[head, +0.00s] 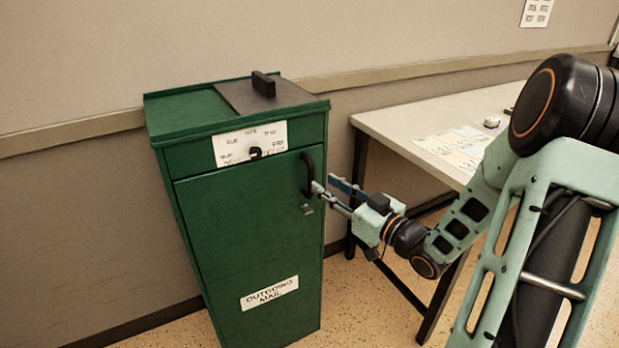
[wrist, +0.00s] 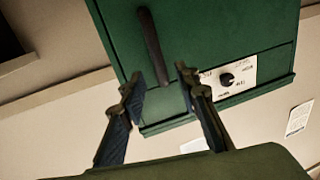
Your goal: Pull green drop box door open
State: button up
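The green drop box (head: 172,118) stands against the wall in the head view, and its front door (head: 240,220) looks shut. A black curved vertical handle (head: 307,174) is at the door's upper right. My gripper (head: 324,184) is at the handle's right side. In the wrist view, my gripper (wrist: 160,84) is open, with the lower end of the handle (wrist: 151,45) in line between its fingertips. I cannot tell whether either finger touches the handle.
A small grey latch (head: 307,209) sits below the handle. A black knob (head: 255,152) is on a white label above the door. A white-topped table (head: 400,117) with papers stands to the right, close beside my arm.

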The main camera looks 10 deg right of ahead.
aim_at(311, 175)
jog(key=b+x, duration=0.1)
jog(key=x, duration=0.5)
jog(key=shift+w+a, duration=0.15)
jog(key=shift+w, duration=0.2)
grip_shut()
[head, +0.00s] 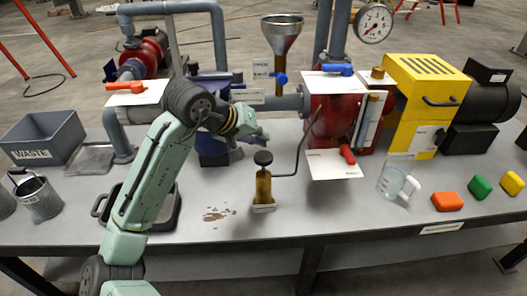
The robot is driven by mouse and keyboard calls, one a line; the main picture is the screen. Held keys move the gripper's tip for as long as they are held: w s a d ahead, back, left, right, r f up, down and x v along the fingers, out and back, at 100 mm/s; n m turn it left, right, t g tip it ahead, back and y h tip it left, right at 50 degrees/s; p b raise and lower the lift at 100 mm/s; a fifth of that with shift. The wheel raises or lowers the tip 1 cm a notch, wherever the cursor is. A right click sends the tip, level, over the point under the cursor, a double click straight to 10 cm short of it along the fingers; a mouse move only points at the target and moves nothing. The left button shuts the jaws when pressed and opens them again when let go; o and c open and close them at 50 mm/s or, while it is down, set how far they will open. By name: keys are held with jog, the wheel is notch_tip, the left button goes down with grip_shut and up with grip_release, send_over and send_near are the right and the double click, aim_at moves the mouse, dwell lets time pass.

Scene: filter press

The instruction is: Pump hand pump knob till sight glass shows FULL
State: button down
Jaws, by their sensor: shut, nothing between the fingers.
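The hand pump (263,187) is a small upright brass cylinder near the front middle of the bench. Its round black knob (263,157) sits on top, with a short stem showing below. A dark thin tube runs from the pump to the right and up to the red housing (330,122). The sight glass (371,118) is a narrow upright tube at that housing's right side; its level is too small to read. My gripper (262,137) is shut and empty, above and slightly behind or left of the knob; the two look apart.
A funnel (281,40) with a blue valve stands behind. Red and blue lever handles stick out around the housing. A clear beaker (392,182) and coloured blocks lie right. A waste bin (42,138) and black tray are left. A brown spill (214,214) lies left of the pump.

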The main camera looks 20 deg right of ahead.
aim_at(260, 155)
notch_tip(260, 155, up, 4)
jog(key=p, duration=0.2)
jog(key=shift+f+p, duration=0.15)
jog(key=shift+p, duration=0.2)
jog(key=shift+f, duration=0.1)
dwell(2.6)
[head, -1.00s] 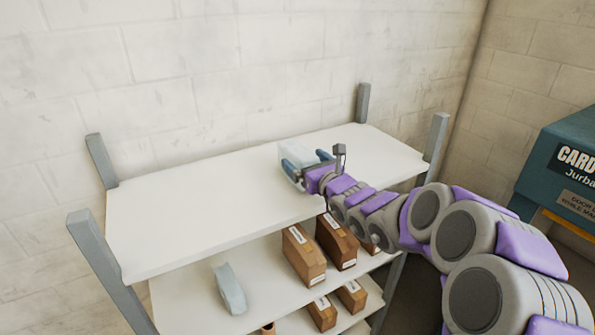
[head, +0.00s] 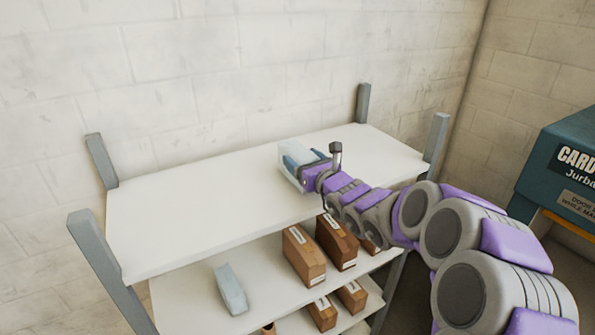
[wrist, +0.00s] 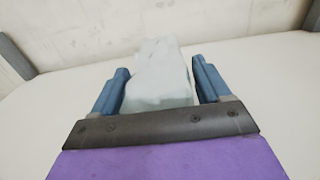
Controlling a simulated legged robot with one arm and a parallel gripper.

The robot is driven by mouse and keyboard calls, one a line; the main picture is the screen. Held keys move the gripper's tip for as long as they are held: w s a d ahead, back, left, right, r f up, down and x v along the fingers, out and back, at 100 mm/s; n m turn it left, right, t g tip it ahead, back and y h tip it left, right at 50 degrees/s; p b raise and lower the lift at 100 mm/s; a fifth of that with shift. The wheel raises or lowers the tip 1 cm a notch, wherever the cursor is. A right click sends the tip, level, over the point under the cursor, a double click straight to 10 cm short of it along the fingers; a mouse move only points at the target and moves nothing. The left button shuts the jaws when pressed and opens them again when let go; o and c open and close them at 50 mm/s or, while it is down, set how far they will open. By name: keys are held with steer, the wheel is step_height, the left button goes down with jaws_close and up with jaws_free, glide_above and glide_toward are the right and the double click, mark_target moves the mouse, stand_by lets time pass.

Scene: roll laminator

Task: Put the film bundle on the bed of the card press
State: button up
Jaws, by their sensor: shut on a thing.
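A pale, translucent bluish block, which looks like the film bundle (head: 291,152), is on the top shelf of the rack, toward its back. In the wrist view the bundle (wrist: 158,75) stands between the two blue fingers of my gripper (wrist: 162,88). My gripper (head: 305,168) is shut on it in the head view; the lower part of the bundle is hidden by the gripper. The card press (head: 562,165) is a teal machine at the right edge, with lettering starting "CARD". Its bed is not in view.
The shelf rack (head: 190,220) has grey corner posts, and its top is otherwise bare. Lower shelves hold several brown boxes (head: 304,255) and another pale block (head: 231,289). A block wall stands behind the rack.

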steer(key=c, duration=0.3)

Given request
Nothing but the lines from the one with "Scene: filter press" to the one with "State: button down" should be echoed, both of them included, exactly as written.

Task solution
Scene: filter press

The instruction is: Pump hand pump knob till sight glass shows FULL
State: button down

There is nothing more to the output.